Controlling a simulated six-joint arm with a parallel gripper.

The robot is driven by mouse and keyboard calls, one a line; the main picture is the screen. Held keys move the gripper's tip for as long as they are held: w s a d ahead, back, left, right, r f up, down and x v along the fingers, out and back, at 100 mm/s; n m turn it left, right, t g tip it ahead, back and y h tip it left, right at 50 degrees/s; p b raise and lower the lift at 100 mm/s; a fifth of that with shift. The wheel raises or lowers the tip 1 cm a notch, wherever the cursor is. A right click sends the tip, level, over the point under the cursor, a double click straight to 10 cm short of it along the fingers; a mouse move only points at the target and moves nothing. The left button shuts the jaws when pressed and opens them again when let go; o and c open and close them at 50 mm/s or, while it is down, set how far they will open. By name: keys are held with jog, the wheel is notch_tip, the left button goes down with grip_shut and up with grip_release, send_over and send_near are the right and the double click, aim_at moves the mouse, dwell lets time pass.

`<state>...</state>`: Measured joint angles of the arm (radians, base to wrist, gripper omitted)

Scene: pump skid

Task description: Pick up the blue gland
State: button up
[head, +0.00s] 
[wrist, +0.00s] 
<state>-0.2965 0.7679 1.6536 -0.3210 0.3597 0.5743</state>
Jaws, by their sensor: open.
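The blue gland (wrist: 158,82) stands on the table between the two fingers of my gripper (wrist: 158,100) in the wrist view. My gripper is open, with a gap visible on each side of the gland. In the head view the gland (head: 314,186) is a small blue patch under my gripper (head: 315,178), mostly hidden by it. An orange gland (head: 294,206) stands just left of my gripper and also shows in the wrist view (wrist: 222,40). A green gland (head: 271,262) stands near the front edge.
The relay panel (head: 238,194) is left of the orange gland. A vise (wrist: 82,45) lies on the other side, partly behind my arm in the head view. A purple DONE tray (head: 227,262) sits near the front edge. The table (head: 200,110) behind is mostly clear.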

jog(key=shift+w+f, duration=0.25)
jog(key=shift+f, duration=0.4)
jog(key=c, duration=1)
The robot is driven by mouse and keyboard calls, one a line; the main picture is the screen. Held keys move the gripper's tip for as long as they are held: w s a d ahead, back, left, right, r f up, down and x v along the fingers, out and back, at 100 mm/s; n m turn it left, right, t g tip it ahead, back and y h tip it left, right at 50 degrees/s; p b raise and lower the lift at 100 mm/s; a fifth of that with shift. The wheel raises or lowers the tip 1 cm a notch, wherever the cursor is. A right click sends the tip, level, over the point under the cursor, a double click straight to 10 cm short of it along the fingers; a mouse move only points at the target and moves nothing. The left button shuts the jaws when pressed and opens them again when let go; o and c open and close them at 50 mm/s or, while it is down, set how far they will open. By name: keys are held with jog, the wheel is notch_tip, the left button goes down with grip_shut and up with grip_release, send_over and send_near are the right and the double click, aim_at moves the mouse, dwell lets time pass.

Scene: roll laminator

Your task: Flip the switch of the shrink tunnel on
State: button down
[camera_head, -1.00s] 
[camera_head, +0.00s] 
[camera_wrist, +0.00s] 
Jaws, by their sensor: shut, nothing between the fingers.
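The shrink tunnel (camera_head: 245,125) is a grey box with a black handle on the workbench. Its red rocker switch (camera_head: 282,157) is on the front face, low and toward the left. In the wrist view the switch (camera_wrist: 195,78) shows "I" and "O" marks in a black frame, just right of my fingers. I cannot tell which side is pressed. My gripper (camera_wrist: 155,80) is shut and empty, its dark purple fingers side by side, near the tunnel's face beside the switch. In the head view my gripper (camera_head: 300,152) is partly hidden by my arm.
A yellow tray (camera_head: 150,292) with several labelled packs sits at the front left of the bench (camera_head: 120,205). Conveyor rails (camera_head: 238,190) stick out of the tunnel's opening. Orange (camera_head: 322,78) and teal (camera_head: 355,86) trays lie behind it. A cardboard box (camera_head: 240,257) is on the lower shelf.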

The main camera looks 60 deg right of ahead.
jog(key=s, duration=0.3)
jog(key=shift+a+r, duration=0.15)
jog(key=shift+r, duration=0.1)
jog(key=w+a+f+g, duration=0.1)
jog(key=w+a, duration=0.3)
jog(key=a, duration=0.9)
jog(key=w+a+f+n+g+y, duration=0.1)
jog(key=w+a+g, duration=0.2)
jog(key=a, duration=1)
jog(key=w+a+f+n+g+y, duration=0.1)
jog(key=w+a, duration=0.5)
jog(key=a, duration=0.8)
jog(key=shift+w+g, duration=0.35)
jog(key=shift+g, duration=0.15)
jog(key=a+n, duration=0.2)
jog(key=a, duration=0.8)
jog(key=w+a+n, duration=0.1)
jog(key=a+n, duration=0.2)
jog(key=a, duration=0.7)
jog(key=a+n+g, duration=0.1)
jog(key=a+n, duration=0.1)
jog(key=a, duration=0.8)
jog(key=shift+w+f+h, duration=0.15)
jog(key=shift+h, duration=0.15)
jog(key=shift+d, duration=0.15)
* * * * * * * * *
| What to do |
Without leaving anything out, quote all the data.

| The solution |
Controlling a simulated six-joint arm with a parallel gripper.

The robot is driven by mouse and keyboard calls, one a line; the main picture is the screen. Held keys move the gripper's tip for as long as they are held: w s a d ahead, back, left, right, r f up, down and x v along the fingers, out and back, at 100 mm/s; n m turn it left, right, t g tip it ahead, back and y h tip it left, right at 50 degrees/s; p b raise and lower the lift at 100 mm/s; a fifth of that with shift. The wheel raises or lowers the tip 1 cm a notch, wherever the cursor is. A right click sends the tip, level, over the point under the cursor, a double click straight to 10 cm short of it along the fingers; a mouse move only points at the target and moves nothing. The left button shuts the jaws when pressed and opens them again when let go; o and c open and close them at 50 mm/s or, while it is down, set how far they will open. By name: keys are held with jog, the wheel is notch_tip, the left button goes down with grip_shut and up with grip_release, send_over and send_near are the right and the double click, aim_at moves the mouse, dwell lets time pass.

`<state>...</state>`: Measured joint angles of the arm (radians, base to wrist, gripper omitted)

Scene: pump skid

Task description: Pick up the blue gland
State: button up
[head, +0.00s] 
[wrist, +0.00s] 
<state>-0.2965 0.7679 1.6536 -0.3210 0.3597 0.5743</state>
Jaws, by their sensor: open.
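The blue gland (wrist: 158,82) stands on the table between the two fingers of my gripper (wrist: 158,100) in the wrist view. My gripper is open, with a gap visible on each side of the gland. In the head view the gland (head: 314,186) is a small blue patch under my gripper (head: 315,178), mostly hidden by it. An orange gland (head: 294,206) stands just left of my gripper and also shows in the wrist view (wrist: 222,40). A green gland (head: 271,262) stands near the front edge.
The relay panel (head: 238,194) is left of the orange gland. A vise (wrist: 82,45) lies on the other side, partly behind my arm in the head view. A purple DONE tray (head: 227,262) sits near the front edge. The table (head: 200,110) behind is mostly clear.

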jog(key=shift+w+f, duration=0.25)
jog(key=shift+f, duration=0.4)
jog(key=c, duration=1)
The robot is driven by mouse and keyboard calls, one a line; the main picture is the screen. Held keys move the gripper's tip for as long as they are held: w s a d ahead, back, left, right, r f up, down and x v along the fingers, out and back, at 100 mm/s; n m turn it left, right, t g tip it ahead, back and y h tip it left, right at 50 degrees/s; p b raise and lower the lift at 100 mm/s; a fifth of that with shift. The wheel raises or lowers the tip 1 cm a notch, wherever the cursor is. A right click sends the tip, level, over the point under the cursor, a double click straight to 10 cm short of it along the fingers; a mouse move only points at the target and moves nothing. The left button shuts the jaws when pressed and opens them again when let go; o and c open and close them at 50 mm/s or, while it is down, set how far they will open. By name: keys are held with jog, the wheel is notch_tip, the left button goes down with grip_shut and up with grip_release, send_over and send_near are the right and the double click, aim_at moves the mouse, dwell lets time pass.

Scene: roll laminator

Your task: Flip the switch of the shrink tunnel on
State: button down
[camera_head, -1.00s] 
[camera_head, +0.00s] 
[camera_wrist, +0.00s] 
Jaws, by their sensor: shut, nothing between the fingers.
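The shrink tunnel (camera_head: 245,125) is a grey box with a black handle on the workbench. Its red rocker switch (camera_head: 282,157) is on the front face, low and toward the left. In the wrist view the switch (camera_wrist: 195,78) shows "I" and "O" marks in a black frame, just right of my fingers. I cannot tell which side is pressed. My gripper (camera_wrist: 155,80) is shut and empty, its dark purple fingers side by side, near the tunnel's face beside the switch. In the head view my gripper (camera_head: 300,152) is partly hidden by my arm.
A yellow tray (camera_head: 150,292) with several labelled packs sits at the front left of the bench (camera_head: 120,205). Conveyor rails (camera_head: 238,190) stick out of the tunnel's opening. Orange (camera_head: 322,78) and teal (camera_head: 355,86) trays lie behind it. A cardboard box (camera_head: 240,257) is on the lower shelf.

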The main camera looks 60 deg right of ahead.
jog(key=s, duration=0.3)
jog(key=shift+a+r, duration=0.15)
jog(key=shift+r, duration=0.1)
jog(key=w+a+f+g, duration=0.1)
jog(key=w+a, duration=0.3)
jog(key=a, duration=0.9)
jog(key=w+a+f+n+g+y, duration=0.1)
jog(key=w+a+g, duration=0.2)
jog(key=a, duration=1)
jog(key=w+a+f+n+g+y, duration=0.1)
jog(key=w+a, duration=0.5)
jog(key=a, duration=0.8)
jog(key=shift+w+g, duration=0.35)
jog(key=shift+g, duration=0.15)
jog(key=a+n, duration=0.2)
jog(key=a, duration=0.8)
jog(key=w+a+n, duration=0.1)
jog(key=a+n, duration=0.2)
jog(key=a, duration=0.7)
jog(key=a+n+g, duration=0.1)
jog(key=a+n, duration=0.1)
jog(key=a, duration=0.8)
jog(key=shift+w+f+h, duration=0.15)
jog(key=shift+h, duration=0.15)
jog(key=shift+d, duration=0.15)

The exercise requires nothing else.